By Ed Brubaker, Sean Phillips, and Elizabeth Breitweiser
Image Comics

A Hollywood writer wakes up to find the star of his film murdered in the next room

Ed Brubaker and Sean Phillips have been making noir-infused comics together since 2003, and with each new project they have been honing that partnership while turning it into its own brand. Recently, they added colorist Elizabeth Breitweiser to their team and have struck a unique deal with Image Comics that gives them carte blanche to make the type of comics they want to make.
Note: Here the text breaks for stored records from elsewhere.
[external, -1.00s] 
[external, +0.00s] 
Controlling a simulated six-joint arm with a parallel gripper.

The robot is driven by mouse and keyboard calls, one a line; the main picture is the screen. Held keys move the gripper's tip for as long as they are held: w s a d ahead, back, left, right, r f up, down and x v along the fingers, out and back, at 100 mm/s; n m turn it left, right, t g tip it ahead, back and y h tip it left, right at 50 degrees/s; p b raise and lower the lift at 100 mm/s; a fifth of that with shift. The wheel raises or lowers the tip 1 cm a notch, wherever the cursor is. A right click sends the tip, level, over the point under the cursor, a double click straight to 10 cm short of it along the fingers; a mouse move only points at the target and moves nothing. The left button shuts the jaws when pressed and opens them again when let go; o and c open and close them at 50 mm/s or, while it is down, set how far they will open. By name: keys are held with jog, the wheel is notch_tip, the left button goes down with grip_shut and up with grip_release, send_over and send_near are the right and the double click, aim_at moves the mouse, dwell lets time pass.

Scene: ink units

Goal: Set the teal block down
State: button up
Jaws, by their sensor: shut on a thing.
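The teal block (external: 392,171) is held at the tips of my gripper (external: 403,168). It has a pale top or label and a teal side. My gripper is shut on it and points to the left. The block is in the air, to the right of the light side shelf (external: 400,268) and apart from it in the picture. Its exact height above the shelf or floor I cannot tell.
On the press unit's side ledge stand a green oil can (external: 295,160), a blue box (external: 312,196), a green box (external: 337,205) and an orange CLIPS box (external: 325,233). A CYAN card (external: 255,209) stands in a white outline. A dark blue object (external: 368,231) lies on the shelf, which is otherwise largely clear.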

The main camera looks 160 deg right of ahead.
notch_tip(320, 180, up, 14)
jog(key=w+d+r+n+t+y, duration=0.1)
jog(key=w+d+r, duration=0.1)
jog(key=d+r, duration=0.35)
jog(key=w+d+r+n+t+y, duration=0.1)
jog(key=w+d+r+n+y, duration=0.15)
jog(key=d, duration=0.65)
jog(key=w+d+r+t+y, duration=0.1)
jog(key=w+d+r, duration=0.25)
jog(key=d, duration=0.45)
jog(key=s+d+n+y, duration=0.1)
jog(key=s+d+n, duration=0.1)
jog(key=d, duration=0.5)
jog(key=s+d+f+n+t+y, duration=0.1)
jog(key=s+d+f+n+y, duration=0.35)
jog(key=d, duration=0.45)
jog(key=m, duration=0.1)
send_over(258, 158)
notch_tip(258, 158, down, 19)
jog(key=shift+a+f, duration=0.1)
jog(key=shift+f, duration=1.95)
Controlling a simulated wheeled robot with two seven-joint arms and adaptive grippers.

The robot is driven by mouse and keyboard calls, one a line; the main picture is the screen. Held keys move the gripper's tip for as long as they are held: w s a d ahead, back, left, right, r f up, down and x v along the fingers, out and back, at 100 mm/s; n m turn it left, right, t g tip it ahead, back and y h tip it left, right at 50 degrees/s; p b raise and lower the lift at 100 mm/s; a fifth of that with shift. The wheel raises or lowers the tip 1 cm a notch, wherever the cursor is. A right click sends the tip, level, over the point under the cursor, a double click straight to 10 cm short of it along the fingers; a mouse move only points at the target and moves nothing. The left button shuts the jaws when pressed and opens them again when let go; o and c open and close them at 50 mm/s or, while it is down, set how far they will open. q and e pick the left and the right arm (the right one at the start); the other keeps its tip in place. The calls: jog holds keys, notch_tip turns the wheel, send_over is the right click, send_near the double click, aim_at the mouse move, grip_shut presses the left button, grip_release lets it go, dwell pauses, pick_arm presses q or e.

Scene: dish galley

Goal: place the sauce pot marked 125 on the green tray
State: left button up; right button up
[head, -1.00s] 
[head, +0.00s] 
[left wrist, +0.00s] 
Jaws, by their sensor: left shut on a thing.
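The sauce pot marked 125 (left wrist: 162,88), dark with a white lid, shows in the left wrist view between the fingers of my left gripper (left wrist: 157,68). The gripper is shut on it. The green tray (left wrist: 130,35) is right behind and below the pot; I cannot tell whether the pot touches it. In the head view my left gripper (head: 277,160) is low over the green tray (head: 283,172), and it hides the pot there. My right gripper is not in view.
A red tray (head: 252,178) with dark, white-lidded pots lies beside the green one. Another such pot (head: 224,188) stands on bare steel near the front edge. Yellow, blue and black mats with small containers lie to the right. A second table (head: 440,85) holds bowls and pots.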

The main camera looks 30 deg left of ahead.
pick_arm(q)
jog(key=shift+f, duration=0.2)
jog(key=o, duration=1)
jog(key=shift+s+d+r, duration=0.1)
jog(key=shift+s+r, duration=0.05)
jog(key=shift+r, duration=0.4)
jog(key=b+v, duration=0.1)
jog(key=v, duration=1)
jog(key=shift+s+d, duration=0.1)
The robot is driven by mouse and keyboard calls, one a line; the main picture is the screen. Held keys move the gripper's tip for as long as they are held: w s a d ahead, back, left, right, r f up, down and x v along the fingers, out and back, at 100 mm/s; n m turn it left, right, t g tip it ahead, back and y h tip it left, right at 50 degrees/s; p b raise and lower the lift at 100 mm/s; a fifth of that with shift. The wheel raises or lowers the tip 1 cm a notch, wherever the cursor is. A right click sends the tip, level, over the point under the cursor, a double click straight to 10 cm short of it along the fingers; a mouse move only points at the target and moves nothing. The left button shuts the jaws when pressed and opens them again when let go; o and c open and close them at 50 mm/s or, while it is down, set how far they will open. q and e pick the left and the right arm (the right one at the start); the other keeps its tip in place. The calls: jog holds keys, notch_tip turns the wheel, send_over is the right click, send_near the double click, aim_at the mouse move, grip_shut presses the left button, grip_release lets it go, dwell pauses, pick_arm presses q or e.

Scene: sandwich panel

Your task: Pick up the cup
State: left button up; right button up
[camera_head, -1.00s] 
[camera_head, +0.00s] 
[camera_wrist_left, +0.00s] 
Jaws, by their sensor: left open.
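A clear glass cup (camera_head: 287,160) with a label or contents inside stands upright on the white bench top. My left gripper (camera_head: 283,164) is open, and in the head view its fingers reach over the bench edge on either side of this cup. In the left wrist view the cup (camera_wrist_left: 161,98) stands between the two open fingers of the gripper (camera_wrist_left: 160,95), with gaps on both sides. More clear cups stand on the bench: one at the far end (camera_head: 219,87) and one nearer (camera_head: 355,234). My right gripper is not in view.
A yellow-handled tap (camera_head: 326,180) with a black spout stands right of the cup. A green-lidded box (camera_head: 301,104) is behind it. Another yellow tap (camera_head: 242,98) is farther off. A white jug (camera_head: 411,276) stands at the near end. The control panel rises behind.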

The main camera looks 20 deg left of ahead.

The Fade Out is the first series under this new Image deal and is a return to straight-up noir comics, minus the mix-ins of horror and superheroics they’ve added to recent efforts like Fatale and Incognito. Set in 1948, it centers around the death of a Hollywood starlet during the troubled and stalled shoot of a noir film. It aims for authenticity, with Brubaker and Phillips adding a research assistant to their team who specializes in old Hollywood and the famous Black Dahlia case. Phillips, whose moody, sexy art is greatly influenced by illustrators from the time period, is right at home

Here’s a preview.


5. I Want To Live

By Erika Moen
The Nib

A very personal response to the death of Robin Williams

Robin Williams' death seems to have affected almost everyone, but especially those who have suffered from depression and have considered taking their own lives. It inspired a lot of open and honest talk online about the reality of suicide, including input from creative people who seem to suffer from depression in overwhelming numbers.

One of the best and most honest reactions came from Erika Moen on’s The Nib. One of the great, early cartoonists to start her career making webcomics, Moen has specialized in personal comics. In I Want To Live, she talks about her own struggles with depression over the years in response to her feelings about Williams’ suicide.

It’s a short read and well worth your time.